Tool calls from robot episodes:
____
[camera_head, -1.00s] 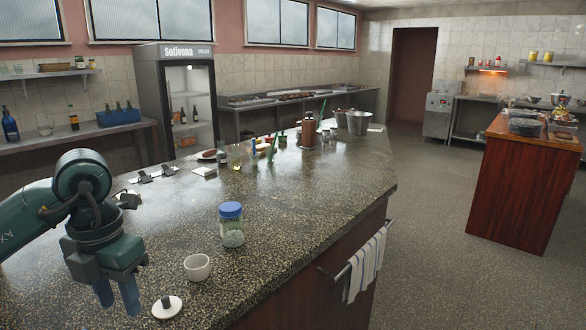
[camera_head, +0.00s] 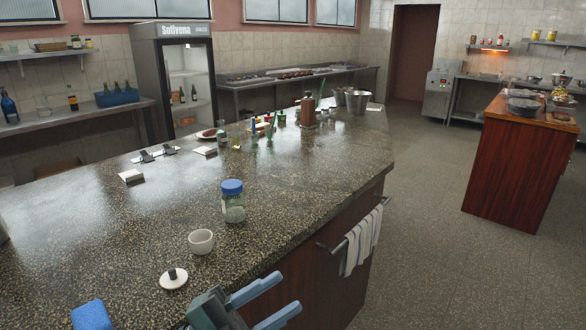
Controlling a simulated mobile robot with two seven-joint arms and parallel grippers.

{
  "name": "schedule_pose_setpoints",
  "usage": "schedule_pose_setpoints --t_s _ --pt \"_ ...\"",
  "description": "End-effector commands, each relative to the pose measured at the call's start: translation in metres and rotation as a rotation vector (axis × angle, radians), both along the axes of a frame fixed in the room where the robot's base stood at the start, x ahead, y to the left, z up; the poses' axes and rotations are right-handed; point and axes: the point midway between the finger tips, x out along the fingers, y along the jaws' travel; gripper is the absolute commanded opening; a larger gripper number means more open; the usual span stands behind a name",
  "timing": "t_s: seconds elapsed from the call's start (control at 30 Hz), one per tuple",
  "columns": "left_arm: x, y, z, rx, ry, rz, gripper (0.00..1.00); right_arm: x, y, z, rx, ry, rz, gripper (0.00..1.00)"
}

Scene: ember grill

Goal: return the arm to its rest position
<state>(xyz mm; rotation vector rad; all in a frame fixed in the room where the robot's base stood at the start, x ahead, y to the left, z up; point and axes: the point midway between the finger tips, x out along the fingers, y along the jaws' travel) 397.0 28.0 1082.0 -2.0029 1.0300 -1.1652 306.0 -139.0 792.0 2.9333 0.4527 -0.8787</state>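My left gripper (camera_head: 289,291) shows at the bottom edge, in front of the counter's near edge. Its two blue fingers point to the right and stand apart, with nothing between them. Most of my left arm is out of the frame. My right gripper is not in view. A white cup (camera_head: 201,241) stands on the speckled counter (camera_head: 130,225), beyond the gripper. A white lid with a dark knob (camera_head: 173,278) lies nearer, left of the gripper. A glass jar with a blue cap (camera_head: 232,201) stands upright behind the cup.
A blue block, perhaps a sponge (camera_head: 91,316), lies at the bottom left. A striped towel (camera_head: 362,241) hangs on a rail at the counter's side. Bottles and metal pots (camera_head: 356,101) stand at the far end. The counter's left middle is mostly clear.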

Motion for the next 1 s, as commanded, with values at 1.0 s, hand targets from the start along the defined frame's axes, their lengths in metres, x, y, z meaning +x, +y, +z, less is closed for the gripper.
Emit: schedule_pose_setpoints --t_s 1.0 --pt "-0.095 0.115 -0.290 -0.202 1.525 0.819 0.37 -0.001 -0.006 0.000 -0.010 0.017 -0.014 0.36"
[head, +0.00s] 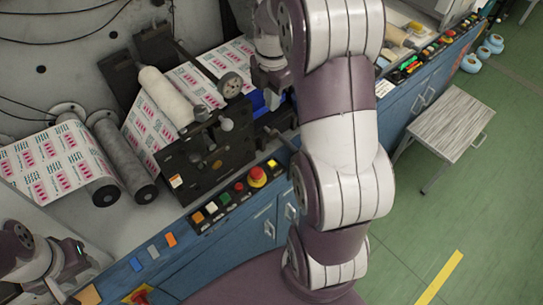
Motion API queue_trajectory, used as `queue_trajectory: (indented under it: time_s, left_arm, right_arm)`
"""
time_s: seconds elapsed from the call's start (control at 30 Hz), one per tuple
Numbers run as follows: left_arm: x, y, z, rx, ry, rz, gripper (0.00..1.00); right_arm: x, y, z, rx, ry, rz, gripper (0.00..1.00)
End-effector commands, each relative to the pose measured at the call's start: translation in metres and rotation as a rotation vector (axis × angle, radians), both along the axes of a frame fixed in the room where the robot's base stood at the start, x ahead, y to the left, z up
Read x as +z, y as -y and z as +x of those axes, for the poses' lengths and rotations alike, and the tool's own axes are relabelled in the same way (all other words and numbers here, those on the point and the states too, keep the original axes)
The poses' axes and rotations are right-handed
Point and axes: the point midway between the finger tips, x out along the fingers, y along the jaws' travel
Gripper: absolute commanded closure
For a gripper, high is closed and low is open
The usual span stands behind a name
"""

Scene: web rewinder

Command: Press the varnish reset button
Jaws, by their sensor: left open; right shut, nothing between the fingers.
____
- **Aim**:
Quote the records above exactly, leaving out any pictures.

- **Result below**:
[camera_head, -1.00s] 
[camera_head, +0.00s] 
Controlling a simulated mobile robot with two seven-joint arms and parallel grippers.

{
  "name": "schedule_pose_setpoints",
  "usage": "schedule_pose_setpoints --t_s _ --pt \"_ ...\"",
  "description": "End-effector commands, each relative to the pose measured at the call's start: translation in metres and rotation as a rotation vector (axis × angle, radians), both along the axes of a frame fixed in the room where the robot's base stood at the start, x ahead, y to the left, z up; the poses' axes and rotations are right-handed; point and axes: the point midway between the finger tips, x out along the fingers, y along the jaws' travel; gripper is the absolute commanded opening; a larger gripper number means more open; the usual span stands behind a name",
  "timing": "t_s: seconds elapsed from the call's start (control at 30 Hz), one per tuple",
  "columns": "left_arm: x, y, z, rx, ry, rz, gripper (0.00..1.00); right_arm: x, y, z, rx, ry, rz, gripper (0.00..1.00)"
}

Scene: ember grill

Goal: return the arm to its rest position
<state>(xyz mm; rotation vector rad; all in a frame fixed in the room where the robot's base stood at the start, x ahead, y to the left, z up; point and axes: the point midway between the finger tips, x out along the fingers, y along the jaws' travel) 397.0 28.0 1082.0 -2.0029 1.0300 -1.1652 306.0 -139.0 792.0 2.9333 0.4527 -0.8787</state>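My left gripper (camera_head: 289,291) shows at the bottom edge, in front of the counter's near edge. Its two blue fingers point to the right and stand apart, with nothing between them. Most of my left arm is out of the frame. My right gripper is not in view. A white cup (camera_head: 201,241) stands on the speckled counter (camera_head: 130,225), beyond the gripper. A white lid with a dark knob (camera_head: 173,278) lies nearer, left of the gripper. A glass jar with a blue cap (camera_head: 232,201) stands upright behind the cup.
A blue block, perhaps a sponge (camera_head: 91,316), lies at the bottom left. A striped towel (camera_head: 362,241) hangs on a rail at the counter's side. Bottles and metal pots (camera_head: 356,101) stand at the far end. The counter's left middle is mostly clear.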

Motion for the next 1 s, as commanded, with values at 1.0 s, hand targets from the start along the defined frame's axes, their lengths in metres, x, y, z meaning +x, +y, +z, less is closed for the gripper.
Emit: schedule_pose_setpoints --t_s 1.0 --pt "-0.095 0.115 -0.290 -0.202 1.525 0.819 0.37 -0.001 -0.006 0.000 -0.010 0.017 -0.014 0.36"
[head, +0.00s] 
Motion API queue_trajectory, used as `queue_trajectory: (indented under it: time_s, left_arm, right_arm)`
"""
time_s: seconds elapsed from the call's start (control at 30 Hz), one per tuple
Numbers run as follows: left_arm: x, y, z, rx, ry, rz, gripper (0.00..1.00); right_arm: x, y, z, rx, ry, rz, gripper (0.00..1.00)
End-effector commands, each relative to the pose measured at the call's start: translation in metres and rotation as a rotation vector (axis × angle, radians), both along the axes of a frame fixed in the room where the robot's base stood at the start, x ahead, y to the left, z up
Read x as +z, y as -y and z as +x of those axes, for the poses' lengths and rotations alike, and the tool's own axes are relabelled in the same way (all other words and numbers here, those on the point and the states too, keep the original axes)
The poses' axes and rotations are right-handed
Point and axes: the point midway between the finger tips, x out along the fingers, y along the jaws' travel
Gripper: absolute commanded closure
For a gripper, high is closed and low is open
The usual span stands behind a name
"""

Scene: web rewinder

Command: Press the varnish reset button
Jaws, by their sensor: left open; right shut, nothing between the fingers.

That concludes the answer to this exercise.